SHORT TASK:
Carry none of the pictures over; write out the complete data exactly.

GIVEN MATERIAL:
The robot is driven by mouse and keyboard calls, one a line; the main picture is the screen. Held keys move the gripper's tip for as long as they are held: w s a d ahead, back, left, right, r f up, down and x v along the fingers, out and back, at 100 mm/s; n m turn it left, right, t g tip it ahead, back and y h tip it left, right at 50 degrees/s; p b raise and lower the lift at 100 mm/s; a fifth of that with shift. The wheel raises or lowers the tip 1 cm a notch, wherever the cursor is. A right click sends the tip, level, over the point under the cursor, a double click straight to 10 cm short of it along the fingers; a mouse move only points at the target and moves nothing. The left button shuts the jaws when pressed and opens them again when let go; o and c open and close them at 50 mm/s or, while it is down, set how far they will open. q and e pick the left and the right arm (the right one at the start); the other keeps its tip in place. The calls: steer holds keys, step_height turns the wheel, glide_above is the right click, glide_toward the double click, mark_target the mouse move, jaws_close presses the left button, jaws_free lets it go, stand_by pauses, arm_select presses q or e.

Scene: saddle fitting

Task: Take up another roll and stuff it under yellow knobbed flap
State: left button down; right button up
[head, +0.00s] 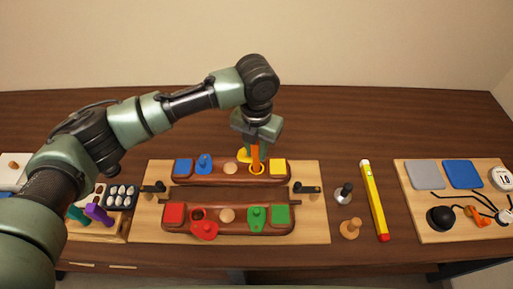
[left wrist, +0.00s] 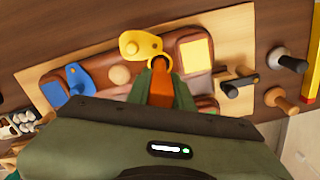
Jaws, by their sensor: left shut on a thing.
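My left gripper (head: 256,160) points straight down over the yellow-rimmed pocket (head: 257,169) in the far brown saddle piece (head: 228,178). Its orange fingers are shut on something small, apparently a roll, hidden between the fingertips. In the left wrist view the fingers (left wrist: 161,85) stand at the near edge of the yellow rim (left wrist: 160,61). The yellow knobbed flap (left wrist: 134,45) is swung aside, uncovering the pocket; it also shows in the head view (head: 243,154). Several pale rolls (head: 122,193) sit in a dark tray at the left. My right gripper is out of view.
The blue flap (head: 204,164) and green flap (head: 257,217) lie over their places. The red flap (head: 205,231) is swung aside from a dark pocket. Pegs (head: 350,229), a yellow bar (head: 374,200) and a board of tools (head: 440,226) stand to the right.

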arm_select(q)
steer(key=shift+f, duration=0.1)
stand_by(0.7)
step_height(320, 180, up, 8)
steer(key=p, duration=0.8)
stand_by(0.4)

TASK SOLUTION:
The robot is driven by mouse and keyboard calls, one a line; the main picture is the screen. Held keys move the gripper's tip for as long as they are held: w s a d ahead, back, left, right, r f up, down and x v along the fingers, out and back, at 100 mm/s; n m turn it left, right, t g tip it ahead, back and y h tip it left, right at 50 degrees/s; p b raise and lower the lift at 100 mm/s; a fifth of that with shift. The wheel raises or lowers the tip 1 cm a notch, wherever the cursor is. A right click sends the tip, level, over the point under the cursor, a double click straight to 10 cm short of it along the fingers; a mouse move only points at the target and moves nothing. The left button shuts the jaws when pressed and opens them again when let go; o and c open and close them at 50 mm/s or, while it is down, set how far they will open. q and e pick the left and the right arm (the right one at the start); the other keeps its tip in place. The calls: steer holds keys, step_height turns the wheel, glide_above is the right click, glide_toward the double click, mark_target the mouse move, jaws_close presses the left button, jaws_free lets it go, stand_by pauses, arm_select presses q or e.

Scene: saddle fitting

Task: Take up another roll and stuff it under yellow knobbed flap
State: left button down; right button up
[head, +0.00s] 
[left wrist, +0.00s] 
Jaws, by their sensor: left shut on a thing.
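My left gripper (head: 256,160) points straight down over the yellow-rimmed pocket (head: 257,169) in the far brown saddle piece (head: 228,178). Its orange fingers are shut on something small, apparently a roll, hidden between the fingertips. In the left wrist view the fingers (left wrist: 161,85) stand at the near edge of the yellow rim (left wrist: 160,61). The yellow knobbed flap (left wrist: 134,45) is swung aside, uncovering the pocket; it also shows in the head view (head: 243,154). Several pale rolls (head: 122,193) sit in a dark tray at the left. My right gripper is out of view.
The blue flap (head: 204,164) and green flap (head: 257,217) lie over their places. The red flap (head: 205,231) is swung aside from a dark pocket. Pegs (head: 350,229), a yellow bar (head: 374,200) and a board of tools (head: 440,226) stand to the right.

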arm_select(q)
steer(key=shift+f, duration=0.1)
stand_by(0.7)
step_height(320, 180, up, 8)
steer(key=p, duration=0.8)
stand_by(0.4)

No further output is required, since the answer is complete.